### Task details
Retype only what runs from the first line of the listing to the line holding "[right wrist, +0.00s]", both included. Do not retype the pictures.

### Data in this exercise
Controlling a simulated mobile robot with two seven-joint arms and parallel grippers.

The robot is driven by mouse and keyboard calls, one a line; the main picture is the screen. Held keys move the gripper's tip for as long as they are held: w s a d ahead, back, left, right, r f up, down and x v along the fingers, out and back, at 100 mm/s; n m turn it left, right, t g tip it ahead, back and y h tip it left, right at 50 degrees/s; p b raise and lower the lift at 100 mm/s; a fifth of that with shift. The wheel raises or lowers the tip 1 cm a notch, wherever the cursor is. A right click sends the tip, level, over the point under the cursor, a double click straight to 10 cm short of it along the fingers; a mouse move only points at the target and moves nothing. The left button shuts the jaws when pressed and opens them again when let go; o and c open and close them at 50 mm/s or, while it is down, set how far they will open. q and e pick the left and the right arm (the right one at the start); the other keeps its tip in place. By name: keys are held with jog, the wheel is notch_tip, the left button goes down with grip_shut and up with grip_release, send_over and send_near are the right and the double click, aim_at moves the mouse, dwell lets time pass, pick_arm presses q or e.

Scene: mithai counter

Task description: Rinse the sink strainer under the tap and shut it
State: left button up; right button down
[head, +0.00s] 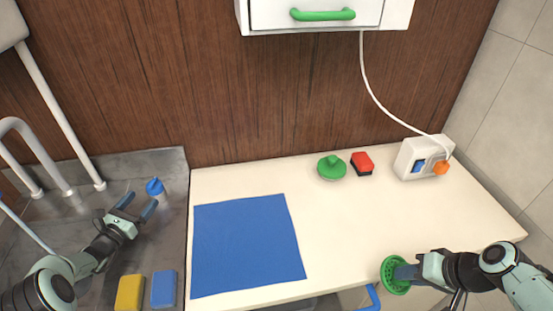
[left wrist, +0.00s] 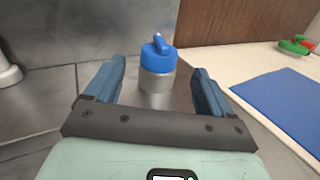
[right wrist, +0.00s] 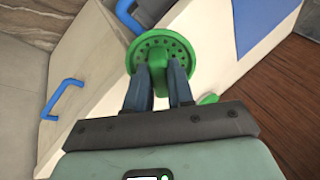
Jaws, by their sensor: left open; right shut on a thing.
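The green, round, perforated sink strainer (head: 391,285) is in my right gripper (head: 406,272), over the counter's front edge at right. The right wrist view shows the strainer (right wrist: 149,42) by its stem between the fingers. A blue-topped knob on a short metal post, seemingly the tap handle (head: 154,187), stands by the sink's back right. My left gripper (head: 137,206) is open and points at it. In the left wrist view the handle (left wrist: 158,58) lies between and beyond the fingertips, apparently untouched. A pale curved pipe, likely the spout (head: 38,150), is at far left; its outlet is out of view.
A blue mat (head: 248,245) lies on the cream counter (head: 345,220). A green knobbed item (head: 331,168), a red block (head: 362,163) and a white socket box (head: 415,160) stand behind. Yellow (head: 130,292) and blue (head: 164,289) sponges lie near my left arm. The counter's right middle is clear.

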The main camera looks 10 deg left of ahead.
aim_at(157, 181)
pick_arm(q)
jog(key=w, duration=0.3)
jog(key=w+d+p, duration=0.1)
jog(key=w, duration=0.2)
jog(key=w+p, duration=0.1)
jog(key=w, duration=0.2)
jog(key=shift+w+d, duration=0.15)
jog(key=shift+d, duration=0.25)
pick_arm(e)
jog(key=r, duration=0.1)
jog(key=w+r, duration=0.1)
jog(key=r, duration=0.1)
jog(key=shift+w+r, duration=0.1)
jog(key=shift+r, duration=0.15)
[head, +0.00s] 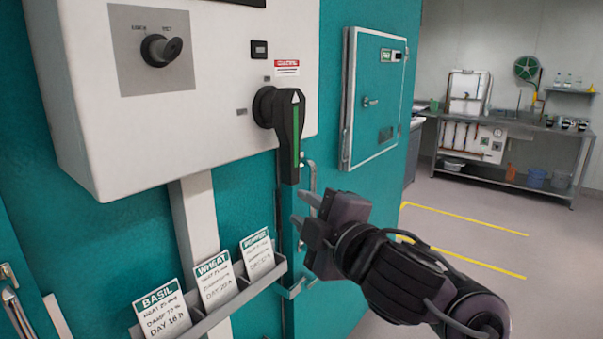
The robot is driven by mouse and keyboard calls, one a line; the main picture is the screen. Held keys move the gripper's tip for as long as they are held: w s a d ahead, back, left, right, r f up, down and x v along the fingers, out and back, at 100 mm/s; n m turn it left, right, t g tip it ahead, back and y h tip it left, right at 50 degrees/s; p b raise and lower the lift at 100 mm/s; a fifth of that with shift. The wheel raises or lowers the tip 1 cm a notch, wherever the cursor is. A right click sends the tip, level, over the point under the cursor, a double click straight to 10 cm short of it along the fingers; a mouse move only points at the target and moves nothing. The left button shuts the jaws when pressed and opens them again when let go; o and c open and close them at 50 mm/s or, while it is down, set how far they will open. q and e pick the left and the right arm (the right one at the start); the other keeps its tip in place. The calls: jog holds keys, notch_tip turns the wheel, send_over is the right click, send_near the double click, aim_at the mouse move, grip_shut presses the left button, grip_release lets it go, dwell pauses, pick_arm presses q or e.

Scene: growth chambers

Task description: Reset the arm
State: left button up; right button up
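My right gripper (304,210) reaches in from the lower right. Its two light grey fingertips are apart with nothing between them. It is just below and right of a black rotary handle (288,125) with a green stripe, which points down on the white control box (190,80). The gripper and the handle look apart. My left gripper is not in view.
A dark knob (161,50) sits on the box's grey plate. Below, a rack (225,308) holds the basil card (162,312), wheat card (215,280) and another card (257,254). A teal hatch (375,100) is on the right. Floor is open before a steel bench (510,183).

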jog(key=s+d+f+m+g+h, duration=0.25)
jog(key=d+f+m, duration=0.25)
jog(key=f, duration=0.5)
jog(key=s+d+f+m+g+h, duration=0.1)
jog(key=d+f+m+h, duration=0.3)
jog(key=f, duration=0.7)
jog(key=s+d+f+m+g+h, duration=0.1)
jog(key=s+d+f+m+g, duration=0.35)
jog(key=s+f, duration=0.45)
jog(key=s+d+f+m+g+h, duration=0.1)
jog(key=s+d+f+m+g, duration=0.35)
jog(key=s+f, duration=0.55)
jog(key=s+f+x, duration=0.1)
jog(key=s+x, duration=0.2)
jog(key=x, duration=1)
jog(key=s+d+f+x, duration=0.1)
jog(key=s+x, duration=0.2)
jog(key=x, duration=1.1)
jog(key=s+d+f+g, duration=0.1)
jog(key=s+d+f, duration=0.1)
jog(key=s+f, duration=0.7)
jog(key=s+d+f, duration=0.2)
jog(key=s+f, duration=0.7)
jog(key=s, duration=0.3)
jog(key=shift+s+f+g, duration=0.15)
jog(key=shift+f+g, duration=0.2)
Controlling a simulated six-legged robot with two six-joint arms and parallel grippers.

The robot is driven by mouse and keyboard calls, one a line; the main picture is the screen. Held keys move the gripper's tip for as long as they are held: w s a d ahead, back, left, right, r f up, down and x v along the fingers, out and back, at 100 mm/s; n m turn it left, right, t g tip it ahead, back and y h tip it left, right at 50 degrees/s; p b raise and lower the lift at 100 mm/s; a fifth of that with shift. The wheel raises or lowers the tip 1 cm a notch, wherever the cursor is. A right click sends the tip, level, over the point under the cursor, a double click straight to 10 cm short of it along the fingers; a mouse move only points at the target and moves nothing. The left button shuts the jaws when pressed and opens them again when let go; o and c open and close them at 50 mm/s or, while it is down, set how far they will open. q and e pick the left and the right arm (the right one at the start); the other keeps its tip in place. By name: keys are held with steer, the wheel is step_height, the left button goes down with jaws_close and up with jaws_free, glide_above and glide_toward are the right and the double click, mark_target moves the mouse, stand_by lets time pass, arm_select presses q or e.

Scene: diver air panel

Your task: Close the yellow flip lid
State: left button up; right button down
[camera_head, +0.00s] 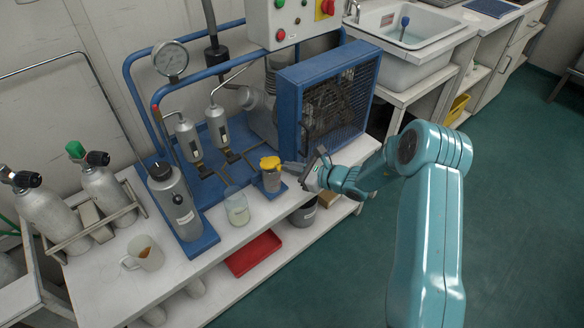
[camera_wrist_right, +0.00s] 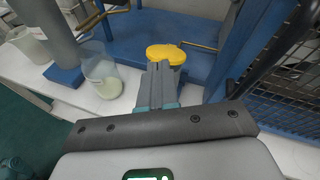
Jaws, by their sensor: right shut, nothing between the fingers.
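In the right wrist view the lid (camera_wrist_right: 166,52) is a yellow disc just beyond my fingertips. It looks roughly flat, but I cannot tell if it is fully seated. My right gripper (camera_head: 288,166) comes in from the right, shut and empty, with its tips at the lid's right side. In the wrist view the fingers (camera_wrist_right: 163,72) cover most of the canister; contact is unclear. My left gripper is not in view.
A glass beaker (camera_head: 237,207) of pale liquid stands left of the canister, with a grey cylinder (camera_head: 174,202) further left. The blue compressor frame (camera_head: 325,95) rises behind. A mug (camera_head: 143,254) is at the left, and a red tray (camera_head: 254,253) lies below the bench top.

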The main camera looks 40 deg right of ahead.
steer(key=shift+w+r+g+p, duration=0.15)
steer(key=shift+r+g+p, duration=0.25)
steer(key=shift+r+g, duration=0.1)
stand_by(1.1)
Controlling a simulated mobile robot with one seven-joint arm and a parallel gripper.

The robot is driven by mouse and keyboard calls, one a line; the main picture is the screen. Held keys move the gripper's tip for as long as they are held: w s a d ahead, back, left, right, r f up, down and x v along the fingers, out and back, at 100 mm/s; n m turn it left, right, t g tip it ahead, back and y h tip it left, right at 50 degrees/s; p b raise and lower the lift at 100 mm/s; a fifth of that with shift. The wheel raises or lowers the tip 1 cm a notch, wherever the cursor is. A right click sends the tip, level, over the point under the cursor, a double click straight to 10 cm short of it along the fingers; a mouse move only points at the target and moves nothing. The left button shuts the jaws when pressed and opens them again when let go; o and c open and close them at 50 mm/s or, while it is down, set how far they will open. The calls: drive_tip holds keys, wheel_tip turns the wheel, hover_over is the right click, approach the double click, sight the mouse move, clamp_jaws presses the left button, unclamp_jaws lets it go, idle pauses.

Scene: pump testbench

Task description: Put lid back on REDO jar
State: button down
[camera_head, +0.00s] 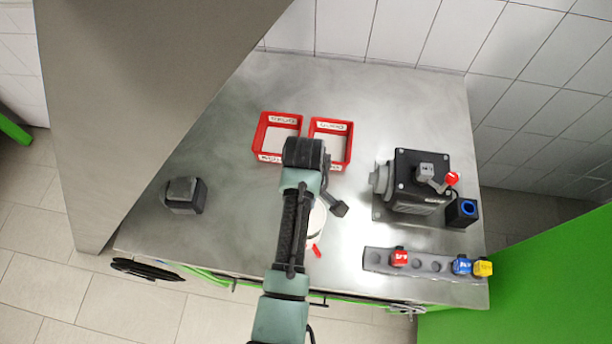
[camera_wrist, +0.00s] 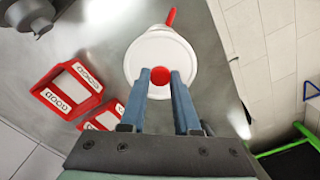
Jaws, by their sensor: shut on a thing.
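In the wrist view, a round white lid (camera_wrist: 160,48) with a red knob (camera_wrist: 160,77) lies between my fingertips. My gripper (camera_wrist: 161,80) is shut on the red knob. A red handle-like piece (camera_wrist: 171,16) sticks out past the far edge of the white round shape. In the head view, a white round part (camera_head: 319,222), the jar or its lid, shows beside my arm, with the red piece (camera_head: 317,251) below it. My arm hides the rest and my fingertips there. I cannot tell whether the lid touches the jar, and no REDO label is readable.
Two red trays (camera_head: 258,138) (camera_head: 349,150) stand behind my arm. A black pump unit (camera_head: 415,175) stands at right, with a grey rack (camera_head: 430,264) holding red, blue and yellow pieces in front. A dark block (camera_head: 183,196) sits at left. Bare steel table surrounds them.

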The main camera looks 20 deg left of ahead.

### Full solution
Controlling a simulated mobile robot with two seven-joint arms and parallel grippers.

The robot is driven by mouse and keyboard calls, one a line; the main picture is the screen. Held keys move the gripper's tip for as long as they are held: w s a d ahead, back, left, right, r f up, down and x v along the fingers, out and back, at 100 mm/s; n m turn it left, right, t g tip it ahead, back and y h tip it left, right at 50 degrees/s; p b raise and lower the lift at 100 mm/s; a fifth of that with shift. The wheel raises or lowers the tip 1 cm a notch, wherever the cursor is. A right click sends the tip, level, over the point under the cursor, a double click straight to 10 cm short of it along the fingers; a mouse move only points at the target and moves nothing. The left button shuts the jaws when pressed and opens them again when let go; o and c open and close them at 50 mm/s or, while it is down, set how far they will open. q and e pick the left and the right arm (the right one at the start); the other keeps its tip in place. By name: keys are held with jog, the wheel is notch_tip, the left button goes down with grip_shut and up with grip_release, send_over and send_near are the right and the double click, aim_at moves the mouse, dwell lets time pass, pick_arm presses q or e.

Scene: mithai counter

Task description: Rinse the sink strainer under the tap and shut it
State: left button up; right button down
[head, +0.00s] 
[left wrist, +0.00s] 
[right wrist, +0.00s] 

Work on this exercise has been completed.